A Jackson County environmental gem will soon shine a little brighter, thanks to a nearly six million dollar federal grant.

The Department of Marine Resources received the grant to build permanent research and education facilities at the Grand Bay Reserve.

Grand Bay Estuary covers more than ten thousand acres of largely undeveloped, environmentally sensitive property.

"It is one of the pristine estuaries that we have along the northern Gulf of Mexico," said reserve manager, David Ruple.

The pristine preserve will soon include new permanent facilities. Classrooms and research labs will be built, thanks to a five point nine million dollar grant from the US Department of Commerce.

Dr.William Walker is with the Mississippi Department of Marine Resources.

"This is an example of how a very diverse group of people can pull together and align themselves around an idea that is good for everybody," he said.

Mississippi State University's Dr. David Veal is part of a research committee that helps oversee the Grand Bay Reserve.

"I think you'll see over the next few years a facility like none other in this country. Of all the other reserves, I don't think you'll find any that will match this one in terms of facilities and operation," said Dr. Veal.

Grand Bay Estuary is a scenic mix of tidal marshes, maritime forest and wildlife.

"The refuge is in the process of expanding. We have about fourteen thousand acres under management right now, between twelve and fourteen thousand acres. We hope to expand up to about thirty five or forty thousand acres in the future," said Pon Dixson, with the US Fish and Wildlife Service.

A growing number of scientists and students already visit Grand Bay Estuary for research. New facilities should enhance those numbers.

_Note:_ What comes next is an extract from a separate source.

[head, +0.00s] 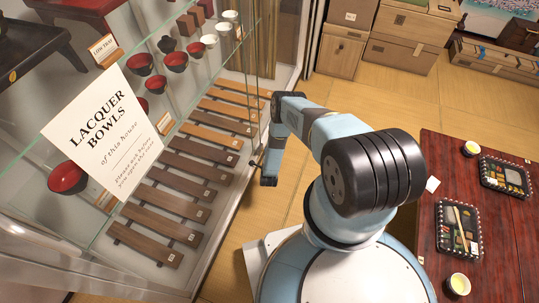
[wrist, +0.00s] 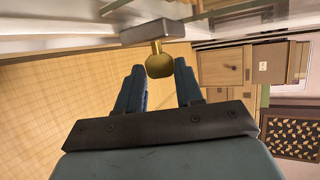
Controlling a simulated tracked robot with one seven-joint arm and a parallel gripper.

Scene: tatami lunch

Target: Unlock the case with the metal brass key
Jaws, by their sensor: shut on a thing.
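The brass key (wrist: 159,65) shows in the wrist view with its rounded bow toward me. Its narrow shank meets a grey-brown lock block (wrist: 140,34) on the case edge; how deep it sits, and whether it is turned, I cannot tell. My gripper (wrist: 158,74) is shut on the key, one blue finger on either side of the bow. In the head view the glass case (head: 215,185) stands at the left, and my gripper (head: 261,169) is at its front edge, small and partly hidden by the wrist. The key is too small to make out there.
A dark red table (head: 502,225) with lunch trays stands at the right. Tatami floor (head: 420,110) between is open.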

"We're growing down here. We have environmental concerns. And this area is going to provide a laboratory that will allow us to have the benefit of scientists throughout the country to advise us on what we can and can't do," said Jackson County senator, Tommy Moffatt.

Researchers will address environmental concerns, while the public will continue to enjoy the natural beauty and recreational benefits of Grand Bay Reserve.

The building project at Grand Bay Estaury should be finished in the next three years.